Each line below should be reproduced without any alteration.

Begin SUPPLIED MATERIAL

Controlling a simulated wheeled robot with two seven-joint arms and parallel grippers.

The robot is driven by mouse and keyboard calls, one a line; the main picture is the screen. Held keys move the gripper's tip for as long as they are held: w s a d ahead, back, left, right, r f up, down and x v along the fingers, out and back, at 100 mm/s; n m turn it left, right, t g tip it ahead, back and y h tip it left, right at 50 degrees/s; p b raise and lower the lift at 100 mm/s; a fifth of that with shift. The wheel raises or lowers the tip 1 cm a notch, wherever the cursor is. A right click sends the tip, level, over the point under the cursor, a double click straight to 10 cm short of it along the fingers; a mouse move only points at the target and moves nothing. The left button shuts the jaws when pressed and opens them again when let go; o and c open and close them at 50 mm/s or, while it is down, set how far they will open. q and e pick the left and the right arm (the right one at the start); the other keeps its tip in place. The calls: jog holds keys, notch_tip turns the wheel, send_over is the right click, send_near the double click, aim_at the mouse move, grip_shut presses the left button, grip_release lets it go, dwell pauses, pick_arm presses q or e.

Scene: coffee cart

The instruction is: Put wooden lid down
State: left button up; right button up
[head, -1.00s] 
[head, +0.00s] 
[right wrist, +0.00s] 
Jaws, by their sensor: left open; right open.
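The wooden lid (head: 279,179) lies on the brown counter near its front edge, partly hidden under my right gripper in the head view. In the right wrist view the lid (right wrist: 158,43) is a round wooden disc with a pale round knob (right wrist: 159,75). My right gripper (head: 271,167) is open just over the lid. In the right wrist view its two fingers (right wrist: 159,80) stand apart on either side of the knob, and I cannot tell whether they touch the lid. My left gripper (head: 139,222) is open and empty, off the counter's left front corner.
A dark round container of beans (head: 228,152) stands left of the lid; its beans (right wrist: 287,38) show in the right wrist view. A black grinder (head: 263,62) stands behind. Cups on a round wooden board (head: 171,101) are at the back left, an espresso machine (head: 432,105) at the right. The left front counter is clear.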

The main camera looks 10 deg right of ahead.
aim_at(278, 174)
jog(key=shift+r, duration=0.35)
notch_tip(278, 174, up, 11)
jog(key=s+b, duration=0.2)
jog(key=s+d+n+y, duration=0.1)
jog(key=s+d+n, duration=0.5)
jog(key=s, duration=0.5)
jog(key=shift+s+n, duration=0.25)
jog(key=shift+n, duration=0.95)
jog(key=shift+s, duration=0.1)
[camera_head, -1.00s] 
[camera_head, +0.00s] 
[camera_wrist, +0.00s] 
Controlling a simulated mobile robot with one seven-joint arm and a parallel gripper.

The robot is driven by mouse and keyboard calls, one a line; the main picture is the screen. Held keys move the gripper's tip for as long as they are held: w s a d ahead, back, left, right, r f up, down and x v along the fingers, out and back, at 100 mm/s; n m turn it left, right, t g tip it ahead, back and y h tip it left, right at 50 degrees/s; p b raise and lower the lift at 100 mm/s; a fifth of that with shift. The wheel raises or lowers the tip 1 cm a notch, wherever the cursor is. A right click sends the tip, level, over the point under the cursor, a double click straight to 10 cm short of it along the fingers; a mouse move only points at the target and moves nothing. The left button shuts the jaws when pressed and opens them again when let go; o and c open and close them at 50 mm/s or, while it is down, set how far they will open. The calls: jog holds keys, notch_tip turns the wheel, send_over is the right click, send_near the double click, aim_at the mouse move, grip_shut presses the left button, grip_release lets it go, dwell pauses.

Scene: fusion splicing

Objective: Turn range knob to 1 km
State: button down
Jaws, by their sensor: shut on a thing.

End SUPPLIED MATERIAL

## COMPLETE OUTPUT
Controlling a simulated wheeled robot with two seven-joint arms and parallel grippers.

The robot is driven by mouse and keyboard calls, one a line; the main picture is the screen. Held keys move the gripper's tip for as long as they are held: w s a d ahead, back, left, right, r f up, down and x v along the fingers, out and back, at 100 mm/s; n m turn it left, right, t g tip it ahead, back and y h tip it left, right at 50 degrees/s; p b raise and lower the lift at 100 mm/s; a fifth of that with shift. The wheel raises or lowers the tip 1 cm a notch, wherever the cursor is. A right click sends the tip, level, over the point under the cursor, a double click straight to 10 cm short of it along the fingers; a mouse move only points at the target and moves nothing. The left button shuts the jaws when pressed and opens them again when let go; o and c open and close them at 50 mm/s or, while it is down, set how far they will open. q and e pick the left and the right arm (the right one at the start); the other keeps its tip in place. The calls: jog holds keys, notch_tip turns the wheel, send_over is the right click, send_near the double click, aim_at the mouse move, grip_shut presses the left button, grip_release lets it go, dwell pauses, pick_arm presses q or e.

Scene: coffee cart

The instruction is: Put wooden lid down
State: left button up; right button up
[head, -1.00s] 
[head, +0.00s] 
[right wrist, +0.00s] 
Jaws, by their sensor: left open; right open.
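The wooden lid (head: 279,179) lies on the brown counter near its front edge, partly hidden under my right gripper in the head view. In the right wrist view the lid (right wrist: 158,43) is a round wooden disc with a pale round knob (right wrist: 159,75). My right gripper (head: 271,167) is open just over the lid. In the right wrist view its two fingers (right wrist: 159,80) stand apart on either side of the knob, and I cannot tell whether they touch the lid. My left gripper (head: 139,222) is open and empty, off the counter's left front corner.
A dark round container of beans (head: 228,152) stands left of the lid; its beans (right wrist: 287,38) show in the right wrist view. A black grinder (head: 263,62) stands behind. Cups on a round wooden board (head: 171,101) are at the back left, an espresso machine (head: 432,105) at the right. The left front counter is clear.

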The main camera looks 10 deg right of ahead.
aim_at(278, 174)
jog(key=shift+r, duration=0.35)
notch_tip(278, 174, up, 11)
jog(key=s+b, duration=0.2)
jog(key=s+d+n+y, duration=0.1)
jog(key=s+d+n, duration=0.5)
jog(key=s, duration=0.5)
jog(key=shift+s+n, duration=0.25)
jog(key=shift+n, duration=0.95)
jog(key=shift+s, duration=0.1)
[camera_head, -1.00s] 
[camera_head, +0.00s] 
[camera_wrist, +0.00s] 
Controlling a simulated mobile robot with one seven-joint arm and a parallel gripper.

The robot is driven by mouse and keyboard calls, one a line; the main picture is the screen. Held keys move the gripper's tip for as long as they are held: w s a d ahead, back, left, right, r f up, down and x v along the fingers, out and back, at 100 mm/s; n m turn it left, right, t g tip it ahead, back and y h tip it left, right at 50 degrees/s; p b raise and lower the lift at 100 mm/s; a fifth of that with shift. The wheel raises or lowers the tip 1 cm a notch, wherever the cursor is. A right click sends the tip, level, over the point under the cursor, a double click straight to 10 cm short of it along the fingers; a mouse move only points at the target and moves nothing. The left button shuts the jaws when pressed and opens them again when let go; o and c open and close them at 50 mm/s or, while it is down, set how far they will open. The calls: jog holds keys, notch_tip turns the wheel, send_over is the right click, send_near the double click, aim_at the mouse move, grip_shut presses the left button, grip_release lets it go, dwell pauses.

Scene: fusion splicing

Objective: Turn range knob to 1 km
State: button down
Jaws, by their sensor: shut on a thing.

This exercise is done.